The previous two properties applies to all masking schemes, not only TI. Property of non-completeness is what ensures $d^{\text{th}}$ order of security:

Any combination of up to $d$ component functions $f_i$ of $\mathbf{f}$ is independent of at least one input share $x_j$.

Being independent of one input share means that even the attacker that knows values of $d$ component functions cannot recreate the original input value $x$. Without all the input shares, the information from all other input shares is independent of the input.

It can be shown that to achieve $d^{\text{th}}$ order TI we need at least $d + 1$ input shares. It can also be shown that there always exists a $d^{\text{th}}$ order TI of a function of algebraic degree $t$ with number of input shares $s_{in} \geq td + 1$ and number of output shares $s_{out} \geq \binom {s_{in}}t$. Also, in order to achieve non-completeness we need at least $t+1$ input shares if degree of the function is $t$.

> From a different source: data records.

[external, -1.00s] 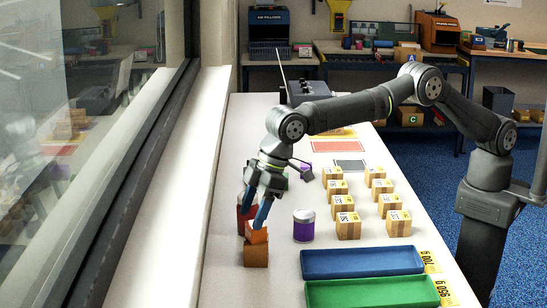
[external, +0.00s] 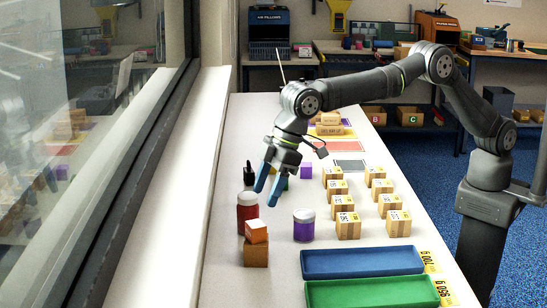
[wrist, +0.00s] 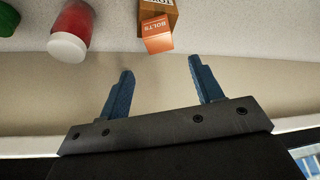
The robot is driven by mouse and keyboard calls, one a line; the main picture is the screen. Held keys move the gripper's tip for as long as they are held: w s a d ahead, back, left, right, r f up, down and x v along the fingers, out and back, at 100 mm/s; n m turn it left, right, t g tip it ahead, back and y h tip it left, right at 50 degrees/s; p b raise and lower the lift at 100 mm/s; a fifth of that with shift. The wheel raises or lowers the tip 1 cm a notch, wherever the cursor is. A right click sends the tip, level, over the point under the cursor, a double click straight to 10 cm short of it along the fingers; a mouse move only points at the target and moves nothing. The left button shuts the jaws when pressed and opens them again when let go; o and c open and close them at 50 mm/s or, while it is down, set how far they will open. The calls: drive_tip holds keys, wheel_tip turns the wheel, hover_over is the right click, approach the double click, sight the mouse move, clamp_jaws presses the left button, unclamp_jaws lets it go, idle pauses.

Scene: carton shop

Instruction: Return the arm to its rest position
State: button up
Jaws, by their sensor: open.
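My gripper (external: 268,189) is open and empty, raised above the table, with its blue fingers pointing down. In the wrist view my gripper (wrist: 163,92) shows both fingers spread with nothing between them. Below it in the external view, an orange box (external: 256,231) sits on a brown box (external: 256,253) near the left side of the table. The orange box (wrist: 157,34), marked BOLTS, is clear of the fingertips in the wrist view.
A red jar with a white lid (external: 247,208) stands just behind the stacked boxes. A purple jar (external: 304,226) stands to their right. Several small cartons (external: 348,226) stand in two rows. Blue (external: 362,262) and green (external: 372,292) trays lie at the front. The window ledge (external: 178,190) borders the left.

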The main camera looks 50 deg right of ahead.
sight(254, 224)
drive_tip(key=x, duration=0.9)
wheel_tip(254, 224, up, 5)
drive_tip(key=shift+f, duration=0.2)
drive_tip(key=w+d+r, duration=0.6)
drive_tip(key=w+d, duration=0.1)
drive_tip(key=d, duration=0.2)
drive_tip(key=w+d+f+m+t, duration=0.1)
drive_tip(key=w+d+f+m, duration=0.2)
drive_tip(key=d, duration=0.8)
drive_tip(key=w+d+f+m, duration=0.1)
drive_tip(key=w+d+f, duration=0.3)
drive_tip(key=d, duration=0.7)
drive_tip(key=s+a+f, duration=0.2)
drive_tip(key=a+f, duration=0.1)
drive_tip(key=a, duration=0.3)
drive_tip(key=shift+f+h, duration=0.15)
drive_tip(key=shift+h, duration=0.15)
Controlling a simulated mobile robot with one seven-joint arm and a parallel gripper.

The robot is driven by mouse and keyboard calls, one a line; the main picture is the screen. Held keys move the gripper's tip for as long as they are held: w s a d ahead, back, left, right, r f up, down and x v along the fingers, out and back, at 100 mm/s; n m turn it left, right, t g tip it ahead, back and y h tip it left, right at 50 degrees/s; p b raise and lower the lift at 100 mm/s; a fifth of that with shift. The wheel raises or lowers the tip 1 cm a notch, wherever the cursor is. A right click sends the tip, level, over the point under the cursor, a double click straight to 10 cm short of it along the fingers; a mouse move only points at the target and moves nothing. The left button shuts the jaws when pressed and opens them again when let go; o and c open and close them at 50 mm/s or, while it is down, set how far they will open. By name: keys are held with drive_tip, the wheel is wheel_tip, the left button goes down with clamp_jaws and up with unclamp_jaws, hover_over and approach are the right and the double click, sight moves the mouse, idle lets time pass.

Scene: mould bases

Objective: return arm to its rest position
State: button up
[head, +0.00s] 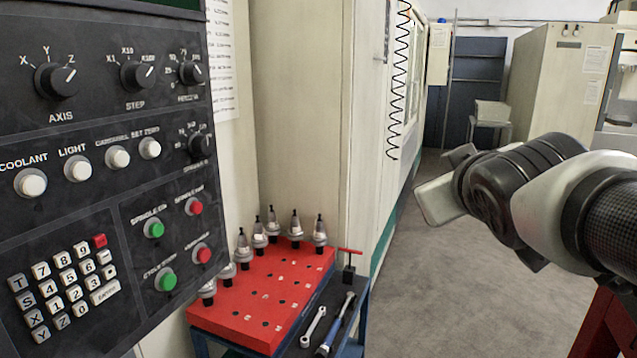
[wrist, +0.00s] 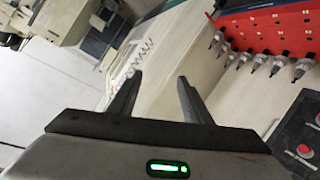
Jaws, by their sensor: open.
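My arm reaches in from the right edge of the head view, with its dark wrist and pale end section over the aisle. The fingers cannot be made out clearly there. In the wrist view my gripper (wrist: 157,100) shows two dark fingers standing apart with nothing between them. A green light glows on its housing. The fingers touch nothing that I can see; the floor and a cream machine cabinet lie beyond them.
A black control panel (head: 110,130) with knobs and buttons fills the left. A red tool rack (head: 262,305) holds several tool holders, with wrenches (head: 335,325) beside it. A cream machine (head: 300,100) stands behind. The grey floor (head: 440,290) in the middle is clear.

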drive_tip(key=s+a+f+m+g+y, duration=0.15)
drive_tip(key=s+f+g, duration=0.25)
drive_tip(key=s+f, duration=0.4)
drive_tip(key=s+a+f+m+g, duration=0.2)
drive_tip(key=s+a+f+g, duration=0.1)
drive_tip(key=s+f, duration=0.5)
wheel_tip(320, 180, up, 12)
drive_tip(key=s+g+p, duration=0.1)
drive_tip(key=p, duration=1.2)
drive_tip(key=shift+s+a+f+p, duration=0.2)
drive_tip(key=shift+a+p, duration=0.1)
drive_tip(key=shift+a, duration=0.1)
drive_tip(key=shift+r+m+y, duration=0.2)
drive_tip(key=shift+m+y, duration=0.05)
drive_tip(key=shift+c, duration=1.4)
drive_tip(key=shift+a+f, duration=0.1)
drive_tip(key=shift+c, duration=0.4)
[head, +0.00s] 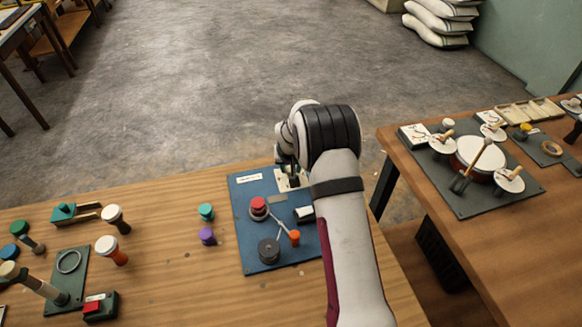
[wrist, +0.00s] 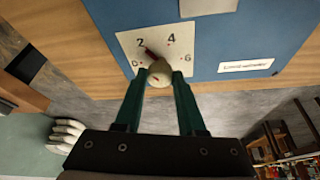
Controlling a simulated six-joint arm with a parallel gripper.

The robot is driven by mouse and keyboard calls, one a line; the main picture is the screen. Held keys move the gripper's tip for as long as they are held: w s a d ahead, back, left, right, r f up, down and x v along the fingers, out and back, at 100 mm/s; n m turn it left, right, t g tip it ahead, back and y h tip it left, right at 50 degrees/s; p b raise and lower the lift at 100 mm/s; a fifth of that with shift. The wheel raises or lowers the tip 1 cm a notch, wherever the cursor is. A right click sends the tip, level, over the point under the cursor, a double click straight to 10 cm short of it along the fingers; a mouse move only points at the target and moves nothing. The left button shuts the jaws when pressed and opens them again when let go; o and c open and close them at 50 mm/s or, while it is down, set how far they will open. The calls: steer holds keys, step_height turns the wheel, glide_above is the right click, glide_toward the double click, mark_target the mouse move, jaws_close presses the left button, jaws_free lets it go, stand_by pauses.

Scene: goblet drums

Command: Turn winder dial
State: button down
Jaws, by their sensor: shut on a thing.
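The winder dial (wrist: 158,68) is a cream knob with a dark red pointer on a white plate (wrist: 190,35) marked 0, 2, 4 and 6. My arm hides the knob there.
The panel also bears a red knob (head: 258,204), a dark spool (head: 269,251), an orange peg (head: 295,238) and a white label. Teal (head: 206,212) and purple (head: 207,236) pieces stand left of it. A second table with small drums (head: 473,153) is at right.

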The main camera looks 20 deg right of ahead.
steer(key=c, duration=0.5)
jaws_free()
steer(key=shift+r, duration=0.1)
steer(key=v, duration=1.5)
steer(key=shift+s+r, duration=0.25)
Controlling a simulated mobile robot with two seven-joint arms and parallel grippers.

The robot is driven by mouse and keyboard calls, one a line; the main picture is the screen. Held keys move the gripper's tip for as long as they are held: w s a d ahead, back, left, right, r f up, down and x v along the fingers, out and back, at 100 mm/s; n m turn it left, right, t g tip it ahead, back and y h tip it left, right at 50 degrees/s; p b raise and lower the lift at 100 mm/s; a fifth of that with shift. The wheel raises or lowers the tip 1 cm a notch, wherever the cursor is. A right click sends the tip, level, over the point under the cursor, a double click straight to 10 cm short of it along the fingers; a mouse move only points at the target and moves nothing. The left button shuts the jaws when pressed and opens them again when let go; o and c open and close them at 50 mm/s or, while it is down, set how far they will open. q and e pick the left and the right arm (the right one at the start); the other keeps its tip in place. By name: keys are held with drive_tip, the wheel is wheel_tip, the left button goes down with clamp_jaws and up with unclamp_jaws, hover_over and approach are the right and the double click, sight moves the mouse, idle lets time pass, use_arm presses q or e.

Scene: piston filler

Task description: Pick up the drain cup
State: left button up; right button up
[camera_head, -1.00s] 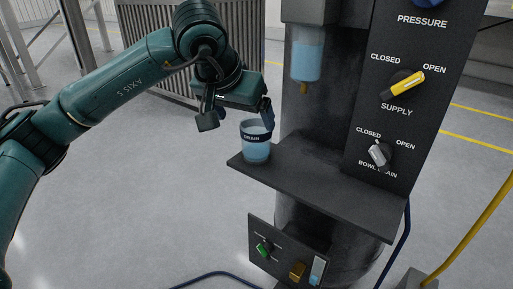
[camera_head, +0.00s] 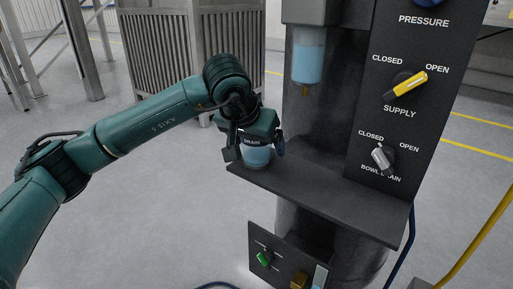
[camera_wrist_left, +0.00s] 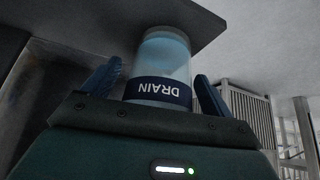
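The drain cup (camera_head: 257,156) is a clear cup with pale blue contents and a dark band reading DRAIN. It stands upright on the left end of the dark shelf (camera_head: 325,195). My left gripper (camera_head: 255,150) is at the cup, with one finger on each side of it. In the left wrist view the cup (camera_wrist_left: 162,65) sits between the two blue fingers (camera_wrist_left: 155,88), with visible gaps on both sides, so the gripper is open around it. My right gripper is in neither view.
A dark panel (camera_head: 400,130) with a yellow supply knob (camera_head: 407,84) and a grey bowl drain knob (camera_head: 383,157) stands right of the cup. A clear bowl with blue liquid (camera_head: 308,62) hangs above the shelf. A lower box (camera_head: 285,262) carries switches. Floor to the left is open.

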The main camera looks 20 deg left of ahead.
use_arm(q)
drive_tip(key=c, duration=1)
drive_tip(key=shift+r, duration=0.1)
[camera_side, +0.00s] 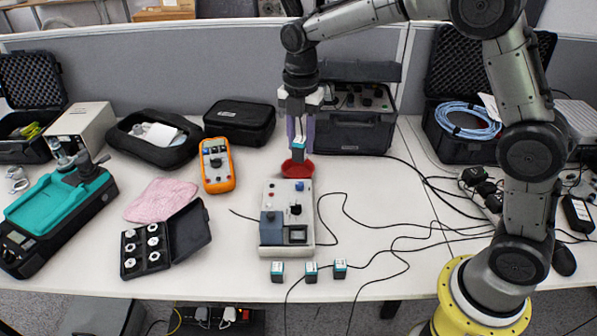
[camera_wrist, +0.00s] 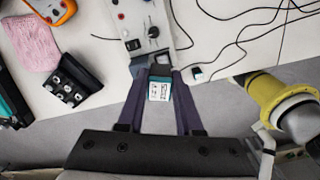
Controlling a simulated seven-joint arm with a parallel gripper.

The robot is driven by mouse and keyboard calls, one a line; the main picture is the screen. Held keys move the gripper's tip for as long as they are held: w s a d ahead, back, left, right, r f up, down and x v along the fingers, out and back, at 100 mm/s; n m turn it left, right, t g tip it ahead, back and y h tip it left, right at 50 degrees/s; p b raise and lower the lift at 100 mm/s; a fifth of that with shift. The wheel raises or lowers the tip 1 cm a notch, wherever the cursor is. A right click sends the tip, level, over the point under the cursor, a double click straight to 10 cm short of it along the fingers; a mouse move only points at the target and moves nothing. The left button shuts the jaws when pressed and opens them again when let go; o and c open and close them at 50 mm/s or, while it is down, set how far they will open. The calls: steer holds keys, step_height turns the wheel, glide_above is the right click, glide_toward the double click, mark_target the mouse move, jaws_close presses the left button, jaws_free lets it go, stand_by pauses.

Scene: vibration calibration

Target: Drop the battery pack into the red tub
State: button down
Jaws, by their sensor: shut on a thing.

The final property Threshold implementation requires that the output sharing also need to preserve output distribution, e.g. if the $f$ is a permutation then $\mathbf{f}$ is also a permutation:

$d^{\text{th}}$ order sharing of $\mathbf{f}$ if uniform if and only if

\forall x \in \mathcal{F}^n, \forall a \in \mathcal{F}^m \textit{ where } f(x) = a, \forall \mathbf{a} \in \mbox{Sh}(a) \text{ : }|\mathbf{x} \in \mbox{Sh}(x)  | \mathbf{f}(\mathbf{x}) = \mathbf{a}| = \frac{|\mathcal{F}|^{n(s_{in} - 1)}}{|\mathcal{F}|^{m(s_{out} - 1)}}

It is important when we are cascading TIs of two or more functions, because we need the input sharing of the second function to be uniform. This is almost always the the case, e.g. when we are applying TI to block cipher, output of the previous round is used as input for the next round etc.

Uniformity in practice is non-trivial to achieve and finding a methodical way to get a uniform output sharing is still extensively researched. There is a couple of heuristics, but none of them guarantee a sharing that has uniform output distribution. We will tackle some of them in a future blog.